Begin Material shown
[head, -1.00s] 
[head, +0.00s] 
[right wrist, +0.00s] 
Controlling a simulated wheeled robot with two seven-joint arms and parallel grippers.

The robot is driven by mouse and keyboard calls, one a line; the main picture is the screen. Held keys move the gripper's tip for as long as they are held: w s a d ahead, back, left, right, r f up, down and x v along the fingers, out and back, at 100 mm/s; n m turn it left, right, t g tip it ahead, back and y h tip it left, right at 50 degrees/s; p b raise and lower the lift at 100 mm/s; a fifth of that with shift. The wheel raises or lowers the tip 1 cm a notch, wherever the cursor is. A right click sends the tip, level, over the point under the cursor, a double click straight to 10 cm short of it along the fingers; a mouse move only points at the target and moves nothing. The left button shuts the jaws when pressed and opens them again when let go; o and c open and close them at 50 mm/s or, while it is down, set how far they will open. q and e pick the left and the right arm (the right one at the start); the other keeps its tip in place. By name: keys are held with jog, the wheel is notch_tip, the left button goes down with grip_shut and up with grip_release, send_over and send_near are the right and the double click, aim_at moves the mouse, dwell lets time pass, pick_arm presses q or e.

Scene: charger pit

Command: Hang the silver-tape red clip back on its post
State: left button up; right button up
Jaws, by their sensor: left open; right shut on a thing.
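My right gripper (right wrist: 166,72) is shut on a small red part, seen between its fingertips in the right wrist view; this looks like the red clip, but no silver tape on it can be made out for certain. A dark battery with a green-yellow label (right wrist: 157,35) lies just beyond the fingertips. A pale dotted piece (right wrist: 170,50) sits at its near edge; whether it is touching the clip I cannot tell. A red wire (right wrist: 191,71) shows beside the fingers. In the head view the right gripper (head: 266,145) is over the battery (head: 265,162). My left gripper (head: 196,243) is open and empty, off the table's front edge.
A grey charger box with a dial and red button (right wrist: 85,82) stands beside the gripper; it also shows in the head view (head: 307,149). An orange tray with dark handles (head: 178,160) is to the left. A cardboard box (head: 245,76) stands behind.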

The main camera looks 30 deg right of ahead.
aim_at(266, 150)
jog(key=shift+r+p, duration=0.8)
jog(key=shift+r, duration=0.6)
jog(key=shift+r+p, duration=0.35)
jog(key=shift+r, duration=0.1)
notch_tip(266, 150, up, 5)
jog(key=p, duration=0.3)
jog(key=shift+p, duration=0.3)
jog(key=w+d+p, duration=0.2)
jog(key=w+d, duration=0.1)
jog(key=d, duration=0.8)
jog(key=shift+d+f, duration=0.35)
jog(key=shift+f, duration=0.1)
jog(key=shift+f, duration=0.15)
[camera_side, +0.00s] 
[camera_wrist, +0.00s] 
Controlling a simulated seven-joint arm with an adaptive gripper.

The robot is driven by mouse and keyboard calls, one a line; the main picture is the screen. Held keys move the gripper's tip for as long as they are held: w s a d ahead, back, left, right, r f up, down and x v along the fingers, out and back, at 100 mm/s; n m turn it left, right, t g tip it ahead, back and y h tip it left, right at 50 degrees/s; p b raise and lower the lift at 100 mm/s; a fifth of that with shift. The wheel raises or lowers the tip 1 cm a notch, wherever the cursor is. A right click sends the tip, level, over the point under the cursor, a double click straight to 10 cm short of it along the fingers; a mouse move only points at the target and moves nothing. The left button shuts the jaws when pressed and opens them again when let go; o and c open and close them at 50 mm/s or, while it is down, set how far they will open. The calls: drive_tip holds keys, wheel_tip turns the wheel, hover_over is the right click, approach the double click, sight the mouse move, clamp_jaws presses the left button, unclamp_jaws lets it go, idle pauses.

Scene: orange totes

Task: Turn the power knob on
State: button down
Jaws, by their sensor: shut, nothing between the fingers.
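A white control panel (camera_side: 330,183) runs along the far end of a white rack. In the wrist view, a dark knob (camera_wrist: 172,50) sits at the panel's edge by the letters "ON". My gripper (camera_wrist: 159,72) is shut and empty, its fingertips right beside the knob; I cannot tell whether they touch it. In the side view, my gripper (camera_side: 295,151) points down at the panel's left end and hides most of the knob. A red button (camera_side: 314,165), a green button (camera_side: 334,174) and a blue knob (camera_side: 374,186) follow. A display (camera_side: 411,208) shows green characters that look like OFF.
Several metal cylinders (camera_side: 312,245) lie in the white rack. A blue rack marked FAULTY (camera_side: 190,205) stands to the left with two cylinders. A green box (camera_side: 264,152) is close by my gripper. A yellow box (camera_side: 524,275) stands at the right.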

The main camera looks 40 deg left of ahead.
End Material shown
» **Problem to work on**: Retype the listing above in full, with no alterations.

» **Response below**:
[head, -1.00s] 
[head, +0.00s] 
[right wrist, +0.00s] 
Controlling a simulated wheeled robot with two seven-joint arms and parallel grippers.

The robot is driven by mouse and keyboard calls, one a line; the main picture is the screen. Held keys move the gripper's tip for as long as they are held: w s a d ahead, back, left, right, r f up, down and x v along the fingers, out and back, at 100 mm/s; n m turn it left, right, t g tip it ahead, back and y h tip it left, right at 50 degrees/s; p b raise and lower the lift at 100 mm/s; a fifth of that with shift. The wheel raises or lowers the tip 1 cm a notch, wherever the cursor is. A right click sends the tip, level, over the point under the cursor, a double click straight to 10 cm short of it along the fingers; a mouse move only points at the target and moves nothing. The left button shuts the jaws when pressed and opens them again when let go; o and c open and close them at 50 mm/s or, while it is down, set how far they will open. q and e pick the left and the right arm (the right one at the start); the other keeps its tip in place. By name: keys are held with jog, the wheel is notch_tip, the left button goes down with grip_shut and up with grip_release, send_over and send_near are the right and the double click, aim_at moves the mouse, dwell lets time pass, pick_arm presses q or e.

Scene: charger pit

Command: Hang the silver-tape red clip back on its post
State: left button up; right button up
Jaws, by their sensor: left open; right shut on a thing.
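My right gripper (right wrist: 166,72) is shut on a small red part, seen between its fingertips in the right wrist view; this looks like the red clip, but no silver tape on it can be made out for certain. A dark battery with a green-yellow label (right wrist: 157,35) lies just beyond the fingertips. A pale dotted piece (right wrist: 170,50) sits at its near edge; whether it is touching the clip I cannot tell. A red wire (right wrist: 191,71) shows beside the fingers. In the head view the right gripper (head: 266,145) is over the battery (head: 265,162). My left gripper (head: 196,243) is open and empty, off the table's front edge.
A grey charger box with a dial and red button (right wrist: 85,82) stands beside the gripper; it also shows in the head view (head: 307,149). An orange tray with dark handles (head: 178,160) is to the left. A cardboard box (head: 245,76) stands behind.

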The main camera looks 30 deg right of ahead.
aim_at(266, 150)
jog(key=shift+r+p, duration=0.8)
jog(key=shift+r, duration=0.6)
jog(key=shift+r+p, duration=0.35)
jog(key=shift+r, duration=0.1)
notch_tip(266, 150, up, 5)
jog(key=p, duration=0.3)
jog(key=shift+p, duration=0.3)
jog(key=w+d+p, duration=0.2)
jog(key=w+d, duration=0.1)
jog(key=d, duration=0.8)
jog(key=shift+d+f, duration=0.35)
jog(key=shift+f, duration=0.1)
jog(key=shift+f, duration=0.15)
[camera_side, +0.00s] 
[camera_wrist, +0.00s] 
Controlling a simulated seven-joint arm with an adaptive gripper.

The robot is driven by mouse and keyboard calls, one a line; the main picture is the screen. Held keys move the gripper's tip for as long as they are held: w s a d ahead, back, left, right, r f up, down and x v along the fingers, out and back, at 100 mm/s; n m turn it left, right, t g tip it ahead, back and y h tip it left, right at 50 degrees/s; p b raise and lower the lift at 100 mm/s; a fifth of that with shift. The wheel raises or lowers the tip 1 cm a notch, wherever the cursor is. A right click sends the tip, level, over the point under the cursor, a double click straight to 10 cm short of it along the fingers; a mouse move only points at the target and moves nothing. The left button shuts the jaws when pressed and opens them again when let go; o and c open and close them at 50 mm/s or, while it is down, set how far they will open. The calls: drive_tip holds keys, wheel_tip turns the wheel, hover_over is the right click, approach the double click, sight the mouse move, clamp_jaws presses the left button, unclamp_jaws lets it go, idle pauses.

Scene: orange totes

Task: Turn the power knob on
State: button down
Jaws, by their sensor: shut, nothing between the fingers.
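A white control panel (camera_side: 330,183) runs along the far end of a white rack. In the wrist view, a dark knob (camera_wrist: 172,50) sits at the panel's edge by the letters "ON". My gripper (camera_wrist: 159,72) is shut and empty, its fingertips right beside the knob; I cannot tell whether they touch it. In the side view, my gripper (camera_side: 295,151) points down at the panel's left end and hides most of the knob. A red button (camera_side: 314,165), a green button (camera_side: 334,174) and a blue knob (camera_side: 374,186) follow. A display (camera_side: 411,208) shows green characters that look like OFF.
Several metal cylinders (camera_side: 312,245) lie in the white rack. A blue rack marked FAULTY (camera_side: 190,205) stands to the left with two cylinders. A green box (camera_side: 264,152) is close by my gripper. A yellow box (camera_side: 524,275) stands at the right.

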The main camera looks 40 deg left of ahead.

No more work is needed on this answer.